-- start of Stored records --

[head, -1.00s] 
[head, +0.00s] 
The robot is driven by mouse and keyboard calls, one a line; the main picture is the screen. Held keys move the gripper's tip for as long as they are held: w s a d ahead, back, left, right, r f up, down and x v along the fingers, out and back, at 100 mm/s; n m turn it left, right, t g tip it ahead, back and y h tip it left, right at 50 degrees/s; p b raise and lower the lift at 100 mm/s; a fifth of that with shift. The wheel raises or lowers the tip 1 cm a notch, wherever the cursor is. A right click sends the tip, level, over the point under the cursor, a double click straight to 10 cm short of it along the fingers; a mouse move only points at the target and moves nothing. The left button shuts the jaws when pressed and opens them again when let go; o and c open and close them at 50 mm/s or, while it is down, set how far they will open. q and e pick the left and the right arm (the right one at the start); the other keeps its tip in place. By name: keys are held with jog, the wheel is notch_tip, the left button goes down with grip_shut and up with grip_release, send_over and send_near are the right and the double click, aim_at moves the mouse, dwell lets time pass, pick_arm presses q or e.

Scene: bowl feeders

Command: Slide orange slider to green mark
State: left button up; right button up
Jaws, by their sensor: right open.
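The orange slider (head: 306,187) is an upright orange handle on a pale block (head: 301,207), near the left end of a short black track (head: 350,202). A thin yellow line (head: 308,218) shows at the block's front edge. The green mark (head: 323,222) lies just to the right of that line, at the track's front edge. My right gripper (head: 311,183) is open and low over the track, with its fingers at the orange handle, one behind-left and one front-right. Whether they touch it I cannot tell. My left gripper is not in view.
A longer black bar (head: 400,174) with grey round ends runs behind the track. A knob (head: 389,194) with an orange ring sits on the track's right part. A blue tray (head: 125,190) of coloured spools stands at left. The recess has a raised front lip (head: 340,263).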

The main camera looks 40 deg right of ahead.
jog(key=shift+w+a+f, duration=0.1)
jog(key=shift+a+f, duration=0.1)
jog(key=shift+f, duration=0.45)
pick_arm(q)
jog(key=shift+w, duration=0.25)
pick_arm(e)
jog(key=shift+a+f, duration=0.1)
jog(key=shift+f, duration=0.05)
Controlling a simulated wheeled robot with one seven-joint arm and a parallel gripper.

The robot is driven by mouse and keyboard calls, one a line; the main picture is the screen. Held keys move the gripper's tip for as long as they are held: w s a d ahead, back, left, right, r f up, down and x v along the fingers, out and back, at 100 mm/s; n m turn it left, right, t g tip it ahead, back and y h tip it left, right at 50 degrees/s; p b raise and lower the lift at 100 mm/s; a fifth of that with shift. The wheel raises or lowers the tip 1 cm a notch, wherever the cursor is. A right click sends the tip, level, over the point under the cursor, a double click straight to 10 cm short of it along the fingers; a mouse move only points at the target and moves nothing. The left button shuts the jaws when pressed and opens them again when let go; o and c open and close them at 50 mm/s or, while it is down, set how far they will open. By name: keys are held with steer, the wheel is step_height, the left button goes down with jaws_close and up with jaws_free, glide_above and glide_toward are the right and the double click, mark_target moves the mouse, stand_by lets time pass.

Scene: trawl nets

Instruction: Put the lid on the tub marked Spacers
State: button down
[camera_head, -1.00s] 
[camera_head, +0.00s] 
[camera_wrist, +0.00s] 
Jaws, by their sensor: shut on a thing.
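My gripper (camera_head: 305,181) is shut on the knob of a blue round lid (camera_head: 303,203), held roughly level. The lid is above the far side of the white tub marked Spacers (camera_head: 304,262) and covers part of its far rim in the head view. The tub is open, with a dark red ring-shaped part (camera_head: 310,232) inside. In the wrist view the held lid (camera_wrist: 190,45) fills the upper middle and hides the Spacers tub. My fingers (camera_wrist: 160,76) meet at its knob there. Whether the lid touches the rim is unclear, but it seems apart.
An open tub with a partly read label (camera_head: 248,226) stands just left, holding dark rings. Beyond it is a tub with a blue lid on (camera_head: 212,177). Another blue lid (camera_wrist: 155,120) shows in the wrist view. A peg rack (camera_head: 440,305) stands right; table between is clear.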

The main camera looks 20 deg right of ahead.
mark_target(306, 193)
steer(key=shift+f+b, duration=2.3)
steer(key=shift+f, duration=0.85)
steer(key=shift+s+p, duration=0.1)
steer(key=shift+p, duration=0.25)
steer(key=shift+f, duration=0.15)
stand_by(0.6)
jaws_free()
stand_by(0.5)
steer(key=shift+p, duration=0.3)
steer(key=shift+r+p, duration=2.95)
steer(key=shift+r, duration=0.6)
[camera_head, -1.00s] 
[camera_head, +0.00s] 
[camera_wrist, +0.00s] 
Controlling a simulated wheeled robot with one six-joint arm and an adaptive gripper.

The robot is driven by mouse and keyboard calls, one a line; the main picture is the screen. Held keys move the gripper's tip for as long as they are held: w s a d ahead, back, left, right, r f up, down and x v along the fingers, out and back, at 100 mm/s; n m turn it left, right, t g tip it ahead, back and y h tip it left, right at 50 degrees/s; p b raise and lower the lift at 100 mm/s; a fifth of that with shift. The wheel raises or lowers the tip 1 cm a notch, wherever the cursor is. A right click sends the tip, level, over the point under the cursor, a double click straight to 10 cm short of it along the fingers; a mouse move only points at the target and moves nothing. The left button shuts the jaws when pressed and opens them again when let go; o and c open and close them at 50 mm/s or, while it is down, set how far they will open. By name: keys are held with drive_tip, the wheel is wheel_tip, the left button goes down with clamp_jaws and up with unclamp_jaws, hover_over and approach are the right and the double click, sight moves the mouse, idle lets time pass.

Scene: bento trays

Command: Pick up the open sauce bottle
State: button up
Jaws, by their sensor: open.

-- end of Stored records --

Objective
Every line from the one containing "Scene: bowl feeders" through the one containing "State: left button up; right button up" is to be given again exactly, both ends included, and no line outside that range.

Answer in full
Scene: bowl feeders

Command: Slide orange slider to green mark
State: left button up; right button up

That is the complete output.